Originally Posted by finbaar:
“Well we will never know but WP was a disaster for them as they are about to disappear.”
Can't've been that disastrous, it made them valuable enough for MS to buy them.
There's no way they'd've fetched £4.6bn in the state they were in prior to switching to WP7.
Originally Posted by finbaar:
“Actually you are wrong.”
No, I'm right - on this point even more than usual.
Originally Posted by finbaar:
“Nokia was constrained by WP7. It only supported single core and wvga resolution.”
Which is why I said to look at the hardware they produced before switching as well.
You claim Nokia were 'constrained' to WVGA screens, yet no Symbian handset ever had a screen that detailed.
And the CPUs? Don't make me laugh. At the time Elop made his 'burning platform' speech and announced the switch to WP7, Nokia were using 2-year-old 680MHz single-core CPUs in their top-of-the-range Symbian handsets.

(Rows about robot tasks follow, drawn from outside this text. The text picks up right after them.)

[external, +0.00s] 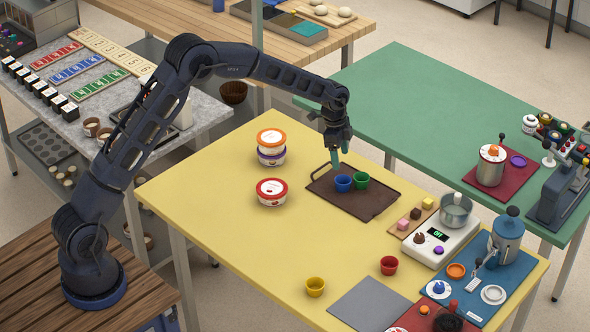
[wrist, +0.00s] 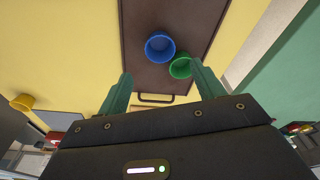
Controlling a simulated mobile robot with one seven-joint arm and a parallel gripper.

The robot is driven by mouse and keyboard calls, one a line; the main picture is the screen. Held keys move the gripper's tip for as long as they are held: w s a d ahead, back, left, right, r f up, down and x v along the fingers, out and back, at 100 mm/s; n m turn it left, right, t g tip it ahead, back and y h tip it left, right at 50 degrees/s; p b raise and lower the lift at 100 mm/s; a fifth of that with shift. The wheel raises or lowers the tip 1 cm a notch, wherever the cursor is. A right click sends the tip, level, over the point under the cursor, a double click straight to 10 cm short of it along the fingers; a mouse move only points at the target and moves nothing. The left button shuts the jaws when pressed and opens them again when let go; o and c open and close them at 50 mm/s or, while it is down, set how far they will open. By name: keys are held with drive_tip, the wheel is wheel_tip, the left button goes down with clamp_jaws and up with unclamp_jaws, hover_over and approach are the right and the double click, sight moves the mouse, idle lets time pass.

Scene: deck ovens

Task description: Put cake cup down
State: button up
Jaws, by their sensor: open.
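A blue cup (external: 343,183) and a green cup (external: 361,180) stand close together on a dark brown tray (external: 375,205) with handles. Both cups also show in the wrist view, the blue cup (wrist: 160,47) near the top middle and the green cup (wrist: 181,67) just right of it. My gripper (external: 338,163) is open and empty, above the tray near the blue cup. In the wrist view its green fingers (wrist: 161,78) are spread apart, with the blue cup beyond their tips. A red cup (external: 389,265) and a yellow cup (external: 315,287) stand on the yellow table.
Lidded tubs (external: 271,191) stand left of the tray on the yellow table (external: 225,210). A scale with a metal pot (external: 456,210) and a small board of cubes (external: 415,215) stand to its right. A grey mat (external: 370,305) lies at the front. The table's left part is clear.

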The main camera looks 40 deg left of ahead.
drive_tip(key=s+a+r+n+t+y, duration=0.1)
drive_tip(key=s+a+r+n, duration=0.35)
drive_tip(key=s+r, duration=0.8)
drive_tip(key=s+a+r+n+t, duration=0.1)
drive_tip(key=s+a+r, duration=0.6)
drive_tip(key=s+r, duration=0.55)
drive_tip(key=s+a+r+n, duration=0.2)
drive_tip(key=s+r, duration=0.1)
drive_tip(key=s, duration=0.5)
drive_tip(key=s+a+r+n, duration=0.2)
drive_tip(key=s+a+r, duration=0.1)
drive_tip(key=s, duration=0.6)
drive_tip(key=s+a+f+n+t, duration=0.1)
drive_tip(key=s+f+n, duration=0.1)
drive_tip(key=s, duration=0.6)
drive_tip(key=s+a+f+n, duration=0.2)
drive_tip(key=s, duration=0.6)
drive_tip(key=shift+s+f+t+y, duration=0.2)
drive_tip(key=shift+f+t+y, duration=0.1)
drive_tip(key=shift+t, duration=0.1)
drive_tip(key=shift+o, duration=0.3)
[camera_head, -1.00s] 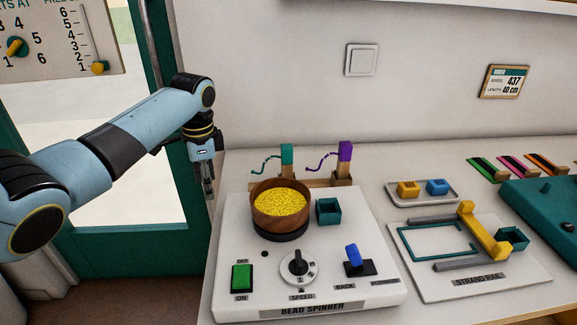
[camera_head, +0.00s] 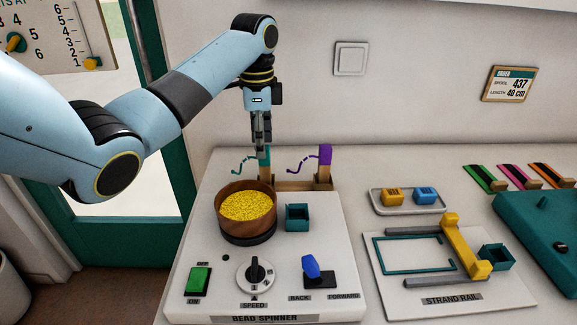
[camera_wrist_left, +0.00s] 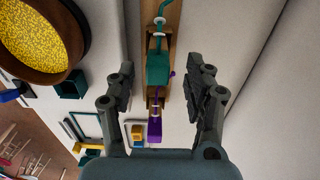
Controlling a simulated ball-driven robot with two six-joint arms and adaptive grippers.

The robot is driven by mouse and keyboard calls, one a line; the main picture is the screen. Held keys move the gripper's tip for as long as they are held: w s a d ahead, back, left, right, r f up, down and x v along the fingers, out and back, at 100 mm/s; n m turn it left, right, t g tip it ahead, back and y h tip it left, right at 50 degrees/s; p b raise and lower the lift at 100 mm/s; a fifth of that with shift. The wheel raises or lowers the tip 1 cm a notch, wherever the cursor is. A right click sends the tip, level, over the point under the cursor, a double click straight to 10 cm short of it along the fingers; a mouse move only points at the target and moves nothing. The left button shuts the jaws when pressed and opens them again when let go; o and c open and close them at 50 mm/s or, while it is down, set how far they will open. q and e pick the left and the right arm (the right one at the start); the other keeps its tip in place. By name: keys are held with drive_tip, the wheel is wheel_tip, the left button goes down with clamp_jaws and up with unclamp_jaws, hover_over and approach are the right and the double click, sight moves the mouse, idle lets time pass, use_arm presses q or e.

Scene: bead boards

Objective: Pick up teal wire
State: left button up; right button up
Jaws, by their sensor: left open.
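The teal wire (camera_head: 246,163) has a curled stem and a teal block handle (camera_head: 266,155), standing in a wooden holder (camera_head: 293,184) behind the bead bowl. My left gripper (camera_head: 262,150) points down just above the teal handle and partly covers it. In the left wrist view the left gripper (camera_wrist_left: 162,95) is open, and the teal handle (camera_wrist_left: 158,69) lies in line with the gap between its fingers, apart from both. The purple wire (camera_head: 305,163) stands in the same holder to the right. My right gripper is not in view.
The wooden bowl of yellow beads (camera_head: 245,207) sits on the white bead spinner (camera_head: 222,291) in front of the holder. A small teal cup (camera_head: 298,217) is beside the bowl. The wall (camera_head: 420,115) is close behind. The strand rail (camera_head: 398,299) is to the right.

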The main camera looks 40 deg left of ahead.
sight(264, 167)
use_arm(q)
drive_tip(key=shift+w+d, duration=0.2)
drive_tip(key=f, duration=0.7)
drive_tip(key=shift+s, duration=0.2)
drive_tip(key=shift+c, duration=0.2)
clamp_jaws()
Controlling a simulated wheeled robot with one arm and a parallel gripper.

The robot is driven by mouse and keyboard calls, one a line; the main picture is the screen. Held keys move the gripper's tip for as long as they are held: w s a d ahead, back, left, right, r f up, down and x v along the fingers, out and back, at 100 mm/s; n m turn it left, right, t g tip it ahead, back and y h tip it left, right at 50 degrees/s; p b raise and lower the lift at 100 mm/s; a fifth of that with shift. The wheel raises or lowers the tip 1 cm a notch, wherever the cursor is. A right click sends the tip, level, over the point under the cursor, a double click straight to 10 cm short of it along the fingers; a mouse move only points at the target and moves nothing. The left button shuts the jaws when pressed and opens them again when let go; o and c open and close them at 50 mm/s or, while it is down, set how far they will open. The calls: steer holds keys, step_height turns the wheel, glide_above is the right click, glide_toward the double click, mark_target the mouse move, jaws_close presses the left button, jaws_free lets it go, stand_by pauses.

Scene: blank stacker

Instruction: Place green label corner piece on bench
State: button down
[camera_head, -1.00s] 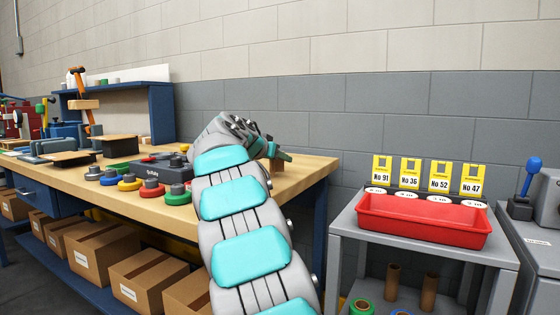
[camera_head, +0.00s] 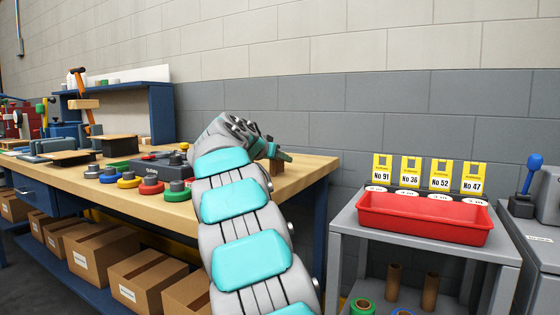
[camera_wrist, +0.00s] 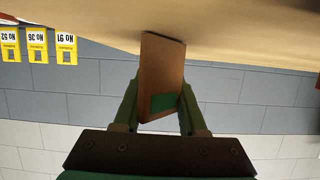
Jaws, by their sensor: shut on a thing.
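In the wrist view my gripper (camera_wrist: 160,108) is shut on the corner piece (camera_wrist: 163,62), a brown wooden block with a green label (camera_wrist: 163,103) near the fingers. The block's far end is at the bench surface (camera_wrist: 235,30); I cannot tell if it touches. In the head view my gripper (camera_head: 277,157) is over the right end of the wooden bench (camera_head: 310,172). A small part of the brown block shows just below the fingers there; my arm hides the rest.
Round knobs in green, yellow, red and blue (camera_head: 128,181) sit on the bench left of my arm. A red tray (camera_head: 420,222) stands on a grey cart to the right, below yellow number cards (camera_head: 411,172). The bench's right corner is clear.

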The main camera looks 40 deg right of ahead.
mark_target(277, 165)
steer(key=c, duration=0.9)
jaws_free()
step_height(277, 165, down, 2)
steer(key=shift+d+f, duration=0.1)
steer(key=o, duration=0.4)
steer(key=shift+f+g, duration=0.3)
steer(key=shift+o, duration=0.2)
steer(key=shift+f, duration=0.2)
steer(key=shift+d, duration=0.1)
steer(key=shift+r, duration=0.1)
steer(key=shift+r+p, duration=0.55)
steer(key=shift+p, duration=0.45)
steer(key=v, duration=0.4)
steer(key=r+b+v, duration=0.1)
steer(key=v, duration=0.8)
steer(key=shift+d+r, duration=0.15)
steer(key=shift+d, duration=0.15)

WP7 was perfect for Nokia: a) they could never have competed with other Android OEMs, they simply weren't capable of producing good enough hardware b) the hardware restrictions allowed them to simplify their handset development and in doing so get back on their feet c) it allowed them to stop pumping vast amounts of money into software development without achieving anything.

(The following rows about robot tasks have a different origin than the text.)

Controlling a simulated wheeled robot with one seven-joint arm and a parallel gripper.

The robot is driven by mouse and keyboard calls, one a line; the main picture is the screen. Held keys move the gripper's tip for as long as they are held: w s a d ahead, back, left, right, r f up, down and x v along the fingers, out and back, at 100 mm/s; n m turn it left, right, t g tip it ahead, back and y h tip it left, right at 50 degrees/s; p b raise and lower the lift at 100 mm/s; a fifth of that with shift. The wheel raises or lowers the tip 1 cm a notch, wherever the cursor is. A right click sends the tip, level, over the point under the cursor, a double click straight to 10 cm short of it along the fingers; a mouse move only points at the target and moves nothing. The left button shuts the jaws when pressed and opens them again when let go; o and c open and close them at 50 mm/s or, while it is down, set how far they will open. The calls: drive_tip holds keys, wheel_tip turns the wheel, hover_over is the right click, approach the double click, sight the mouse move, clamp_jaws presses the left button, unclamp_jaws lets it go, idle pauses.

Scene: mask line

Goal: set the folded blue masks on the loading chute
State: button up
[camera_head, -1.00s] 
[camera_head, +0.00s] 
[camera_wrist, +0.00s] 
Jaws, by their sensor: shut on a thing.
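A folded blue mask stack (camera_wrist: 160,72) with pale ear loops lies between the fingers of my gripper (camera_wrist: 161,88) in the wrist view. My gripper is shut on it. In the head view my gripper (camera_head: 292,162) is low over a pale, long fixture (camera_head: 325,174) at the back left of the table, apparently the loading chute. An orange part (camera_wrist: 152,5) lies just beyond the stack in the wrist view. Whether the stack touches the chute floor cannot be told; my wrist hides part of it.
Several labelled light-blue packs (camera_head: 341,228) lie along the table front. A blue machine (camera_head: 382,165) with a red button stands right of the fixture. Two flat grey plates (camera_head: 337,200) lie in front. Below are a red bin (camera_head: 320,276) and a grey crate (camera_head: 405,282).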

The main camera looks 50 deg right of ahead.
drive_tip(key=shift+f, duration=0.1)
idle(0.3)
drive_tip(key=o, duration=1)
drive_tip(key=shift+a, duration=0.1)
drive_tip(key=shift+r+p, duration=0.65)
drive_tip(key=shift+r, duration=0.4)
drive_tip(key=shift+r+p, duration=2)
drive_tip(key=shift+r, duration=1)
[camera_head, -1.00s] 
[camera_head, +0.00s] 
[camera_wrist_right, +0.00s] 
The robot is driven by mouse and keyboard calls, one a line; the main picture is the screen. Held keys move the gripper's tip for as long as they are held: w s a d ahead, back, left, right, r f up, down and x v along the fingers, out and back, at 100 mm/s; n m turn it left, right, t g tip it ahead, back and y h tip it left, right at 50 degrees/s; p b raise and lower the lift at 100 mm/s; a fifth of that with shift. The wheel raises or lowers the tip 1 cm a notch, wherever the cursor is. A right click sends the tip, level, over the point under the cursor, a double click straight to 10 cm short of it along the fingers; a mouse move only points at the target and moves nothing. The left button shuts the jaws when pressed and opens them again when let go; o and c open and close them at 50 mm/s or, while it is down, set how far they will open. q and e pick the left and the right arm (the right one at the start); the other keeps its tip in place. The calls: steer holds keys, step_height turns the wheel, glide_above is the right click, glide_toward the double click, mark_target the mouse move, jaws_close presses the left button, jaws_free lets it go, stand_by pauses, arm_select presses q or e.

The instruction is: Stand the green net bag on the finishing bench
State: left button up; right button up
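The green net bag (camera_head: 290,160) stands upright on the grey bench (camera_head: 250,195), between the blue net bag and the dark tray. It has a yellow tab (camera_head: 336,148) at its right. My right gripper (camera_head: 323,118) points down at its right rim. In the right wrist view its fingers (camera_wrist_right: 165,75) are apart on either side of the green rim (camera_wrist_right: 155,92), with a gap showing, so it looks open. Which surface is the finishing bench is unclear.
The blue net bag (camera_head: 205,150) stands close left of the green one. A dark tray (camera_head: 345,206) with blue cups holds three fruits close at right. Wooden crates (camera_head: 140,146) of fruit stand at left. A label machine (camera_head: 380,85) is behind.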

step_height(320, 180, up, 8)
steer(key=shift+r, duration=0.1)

Originally Posted by finbaar:
“I can't see Microsoft continuing the WP "success". All the other OEMs are going to drop it and without Nokia who is going to drive it forward?”
Why not? MS are buying the entire Nokia handset division, they can continue to develop Nokia's handset roadmap seamlessly.

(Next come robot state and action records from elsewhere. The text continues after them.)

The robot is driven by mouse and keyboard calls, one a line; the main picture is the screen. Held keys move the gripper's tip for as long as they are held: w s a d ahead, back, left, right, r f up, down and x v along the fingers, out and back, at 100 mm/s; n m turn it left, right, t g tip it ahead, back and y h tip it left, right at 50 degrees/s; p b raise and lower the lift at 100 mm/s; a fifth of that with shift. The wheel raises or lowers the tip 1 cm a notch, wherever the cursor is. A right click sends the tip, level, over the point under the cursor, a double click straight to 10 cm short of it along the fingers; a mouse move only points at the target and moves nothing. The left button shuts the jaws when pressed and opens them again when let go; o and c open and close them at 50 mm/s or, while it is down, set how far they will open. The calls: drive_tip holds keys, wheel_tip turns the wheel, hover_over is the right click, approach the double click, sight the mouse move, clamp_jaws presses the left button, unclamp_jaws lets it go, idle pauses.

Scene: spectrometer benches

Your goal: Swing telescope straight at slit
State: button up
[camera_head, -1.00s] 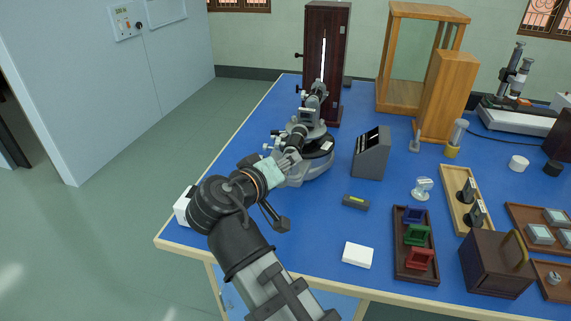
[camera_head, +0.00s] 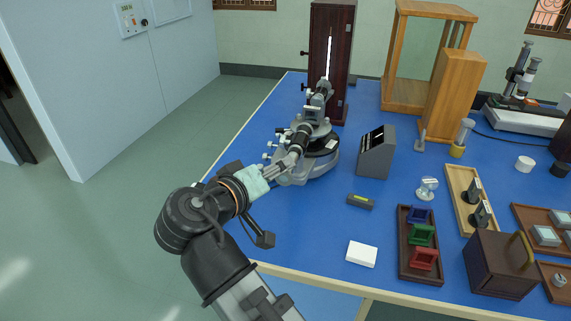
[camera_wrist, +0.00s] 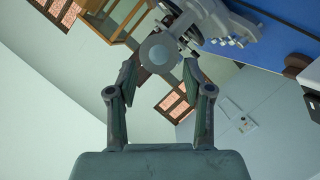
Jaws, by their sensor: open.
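The grey spectrometer (camera_head: 308,165) stands on the blue bench in front of a tall dark housing (camera_head: 331,60) with a bright vertical slit. Its collimator (camera_head: 319,97) faces the slit. Its dark telescope tube (camera_head: 301,140) extends from the near side toward my gripper, looking roughly in line with the collimator and slit. My gripper (camera_head: 279,168) is open at the telescope's near end. In the wrist view the round grey eyepiece end (camera_wrist: 157,52) lies between or just beyond the spread fingertips (camera_wrist: 160,72). I cannot tell whether they touch it.
A grey sloped box (camera_head: 376,152) stands right of the spectrometer. A small level (camera_head: 360,201), a white block (camera_head: 362,254) and a tray of coloured holders (camera_head: 420,245) lie nearer. A wooden case (camera_head: 447,105) stands behind. The floor left of the bench is clear.

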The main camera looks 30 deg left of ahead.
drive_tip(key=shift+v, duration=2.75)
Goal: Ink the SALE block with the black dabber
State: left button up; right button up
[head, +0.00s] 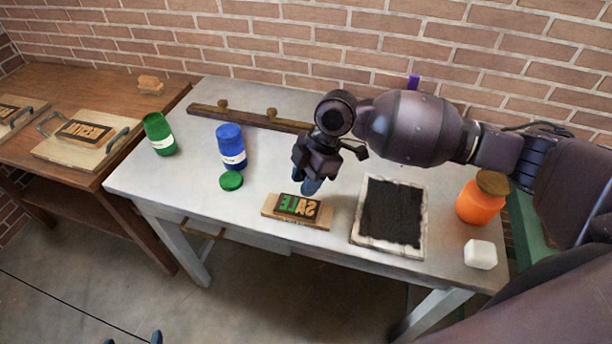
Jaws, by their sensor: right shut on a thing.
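The SALE block (297,212) lies face up near the table's front edge. Its mirrored letters show green at the left and pale orange at the right on a dark face. My right gripper (311,186) is just behind and above the block, pointing down, shut on what seems to be the black dabber, mostly hidden by the fingers. I cannot tell whether it touches the block. The black ink slab (391,212) in its pale frame lies to the right. Two dark tips of my left gripper (132,339) show apart at the bottom edge.
A rack (243,117) with two wooden knobs lies at the back. Green (159,134) and blue (231,147) jars, and a green lid (231,181), stand left. An orange jar (480,203) and white block (480,254) stand right. A wooden table (75,83) holds other blocks.

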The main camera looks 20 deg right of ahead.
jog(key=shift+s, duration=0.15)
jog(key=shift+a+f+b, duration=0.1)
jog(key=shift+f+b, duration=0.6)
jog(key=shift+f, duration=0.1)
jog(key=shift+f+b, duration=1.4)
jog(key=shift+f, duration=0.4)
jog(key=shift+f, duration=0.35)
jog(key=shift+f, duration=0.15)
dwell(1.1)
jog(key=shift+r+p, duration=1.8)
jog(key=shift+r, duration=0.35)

In fact, since both MS and Nokia have admitted that they didn't know what the other party was developing when it came to WP and the Lumia range and therefore missed numerous opportunities to better integrate the two, it's far from unreasonable to believe that MS make a better job of things now it's all under one roof.
Not to mention MS have both the money and determination to make it work, as well as the desperate need to stay relevant in the mobile industry.
Yes the purchase of Nokia risks driving away other OEMs but they were leaving anyway, so long-term it's better for MS to go it alone than to hope that companies like HTC and Samsung ever decide to make a proper go of things.